Another slight problem is that sometimes, folks write comments late in the evenings after they've, ah, had a few too many. These are not always easy to spot, but sometimes they are—sometimes very easy (!)—and in those cases I might just contact the individual in the morning and gently ask them to re-submit the comment. Oh, and I very occasionally don't post something just because, even when I concentrate, I can't figure out what the heck it means.

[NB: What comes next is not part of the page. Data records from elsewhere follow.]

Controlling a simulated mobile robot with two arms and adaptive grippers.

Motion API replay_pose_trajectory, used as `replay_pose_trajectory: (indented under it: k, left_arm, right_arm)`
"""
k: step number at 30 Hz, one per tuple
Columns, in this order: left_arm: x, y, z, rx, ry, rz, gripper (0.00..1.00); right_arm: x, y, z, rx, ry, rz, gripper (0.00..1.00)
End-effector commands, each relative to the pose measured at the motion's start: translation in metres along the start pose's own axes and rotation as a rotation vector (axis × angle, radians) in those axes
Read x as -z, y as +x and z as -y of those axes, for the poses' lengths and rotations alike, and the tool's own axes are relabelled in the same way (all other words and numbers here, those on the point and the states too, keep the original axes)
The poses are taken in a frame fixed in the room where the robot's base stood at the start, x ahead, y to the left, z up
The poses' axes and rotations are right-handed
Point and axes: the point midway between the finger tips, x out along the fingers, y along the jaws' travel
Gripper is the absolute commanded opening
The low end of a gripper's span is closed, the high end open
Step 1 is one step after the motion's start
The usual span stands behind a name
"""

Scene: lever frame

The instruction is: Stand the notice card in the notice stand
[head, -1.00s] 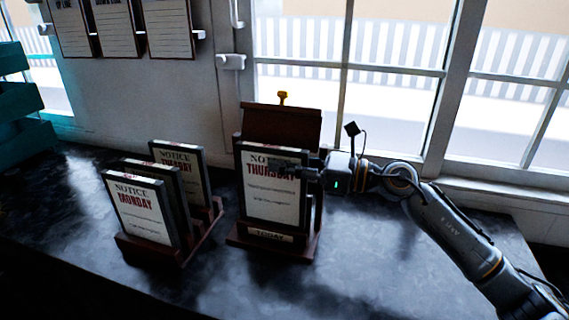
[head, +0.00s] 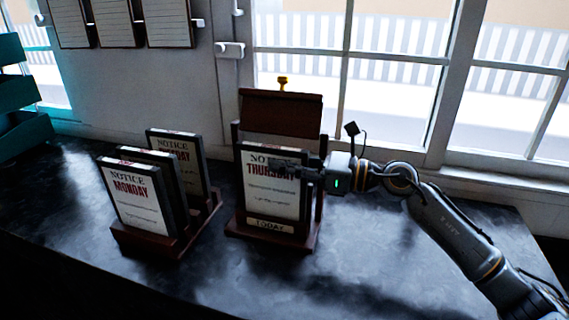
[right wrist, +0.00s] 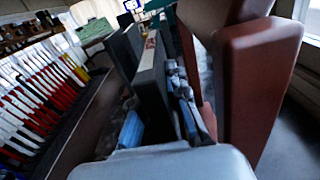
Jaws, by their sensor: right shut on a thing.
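The notice card (head: 272,203), a white THURSDAY sheet on a dark board, stands nearly upright in the notice stand (head: 279,114). The stand is dark red-brown wood with a tall back panel and a TODAY label on its front lip. The card's lower edge appears to be behind that lip; whether it rests on the bottom is hidden. My right gripper (head: 290,168) is shut on the card's upper right side. In the right wrist view the card's dark edge (right wrist: 152,78) is at the fingers, beside a brown stand post (right wrist: 255,85). My left gripper is out of view.
A wooden rack (head: 150,243) with MONDAY, TUESDAY and a partly hidden card stands left of the stand. Teal trays (head: 25,130) are at the far left. Windows lie behind. The dark tabletop (head: 360,255) is clear at the front right.

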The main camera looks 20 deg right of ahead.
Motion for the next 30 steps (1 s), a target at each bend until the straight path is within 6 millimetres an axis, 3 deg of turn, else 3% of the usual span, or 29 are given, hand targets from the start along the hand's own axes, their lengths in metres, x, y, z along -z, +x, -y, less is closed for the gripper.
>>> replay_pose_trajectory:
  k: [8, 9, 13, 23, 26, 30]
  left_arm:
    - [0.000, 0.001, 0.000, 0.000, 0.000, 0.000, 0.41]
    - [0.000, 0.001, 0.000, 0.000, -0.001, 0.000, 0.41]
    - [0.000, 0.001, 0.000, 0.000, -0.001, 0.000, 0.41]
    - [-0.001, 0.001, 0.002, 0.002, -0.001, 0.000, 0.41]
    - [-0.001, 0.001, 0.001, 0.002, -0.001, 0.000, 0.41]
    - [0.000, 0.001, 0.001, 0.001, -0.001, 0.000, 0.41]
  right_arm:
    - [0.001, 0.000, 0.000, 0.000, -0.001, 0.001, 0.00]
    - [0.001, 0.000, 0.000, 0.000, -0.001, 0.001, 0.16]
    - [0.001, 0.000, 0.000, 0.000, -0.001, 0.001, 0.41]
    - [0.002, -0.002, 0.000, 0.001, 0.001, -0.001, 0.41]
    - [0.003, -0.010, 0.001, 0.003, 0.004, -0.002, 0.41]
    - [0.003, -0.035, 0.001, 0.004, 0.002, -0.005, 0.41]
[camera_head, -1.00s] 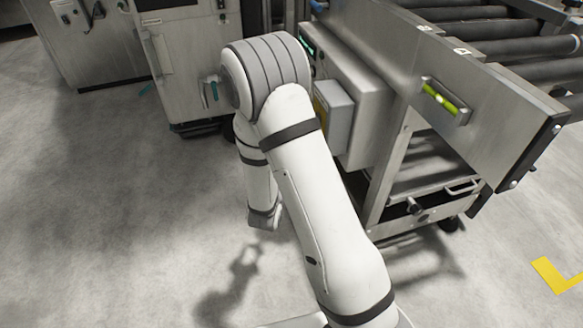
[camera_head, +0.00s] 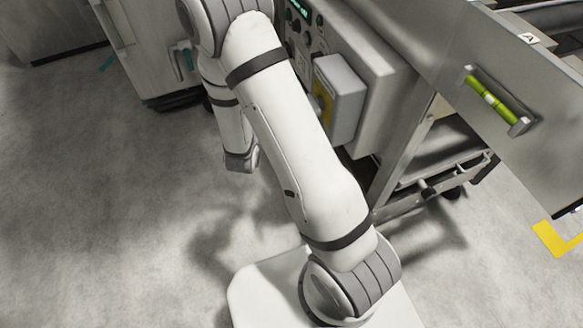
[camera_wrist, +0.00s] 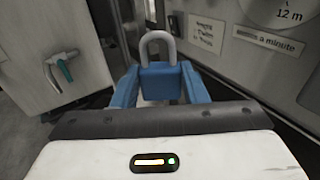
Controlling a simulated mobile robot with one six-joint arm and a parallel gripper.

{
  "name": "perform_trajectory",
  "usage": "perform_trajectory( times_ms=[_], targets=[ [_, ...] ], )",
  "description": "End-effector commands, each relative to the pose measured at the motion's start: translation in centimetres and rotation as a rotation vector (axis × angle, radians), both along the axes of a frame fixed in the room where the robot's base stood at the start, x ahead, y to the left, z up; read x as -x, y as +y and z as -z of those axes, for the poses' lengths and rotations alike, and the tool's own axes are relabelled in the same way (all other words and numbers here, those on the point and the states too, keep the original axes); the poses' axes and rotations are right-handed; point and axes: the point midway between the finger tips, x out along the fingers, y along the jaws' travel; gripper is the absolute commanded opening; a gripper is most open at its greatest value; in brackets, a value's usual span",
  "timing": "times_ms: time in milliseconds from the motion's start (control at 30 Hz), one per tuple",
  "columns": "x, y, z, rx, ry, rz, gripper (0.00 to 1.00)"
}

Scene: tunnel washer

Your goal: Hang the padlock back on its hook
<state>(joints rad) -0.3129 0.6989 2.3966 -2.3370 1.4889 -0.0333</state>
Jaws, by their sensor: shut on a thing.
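In the wrist view, my gripper (camera_wrist: 160,86) has two blue fingers shut on the padlock (camera_wrist: 160,75). The padlock has a blue body and a grey shackle standing up above the fingers. In the head view my white arm reaches away, and the gripper and padlock are hidden there. I cannot make out the padlock's hook in either view.
A grey box with a yellow plate (camera_head: 340,97) juts from the steel machine, beside a control panel (camera_head: 299,22). A steel side plate carries a green level vial (camera_head: 492,98). A cabinet (camera_wrist: 62,65) with a teal-tipped handle stands left. The floor at left is clear.

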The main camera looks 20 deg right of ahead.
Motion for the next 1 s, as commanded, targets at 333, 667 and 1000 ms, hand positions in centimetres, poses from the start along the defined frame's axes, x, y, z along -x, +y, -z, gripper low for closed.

Lastly, I take a rather dim view of people expressing hostility or dismissiveness to photography, photographers, or the activity of photographing. That's what most of us are here for, after all.
Patience
Finally: it's no fun to get your comment axed, and I know that. It's like someone clapping a hand over your mouth when you're saying something. Please remember that I'm trying to look out for the experience of all our visitors first and foremost, and only in a secondary sense is a disallowed or edited comment a message to its writer. So please try to have some sympathy and patience if a comment of yours is disallowed or edited; it doesn't mean your opinion isn't valid and it doesn't mean we don't like you. Quite the contrary, usually. Comments, and the people who write them, are one of the major assets of a website like this one. I appreciate our commenters, very much. I'm just like every other reader of the site in this sense: we like hearing from you. Just be nice, is all.
Thanks, and please keep all those good comments coming!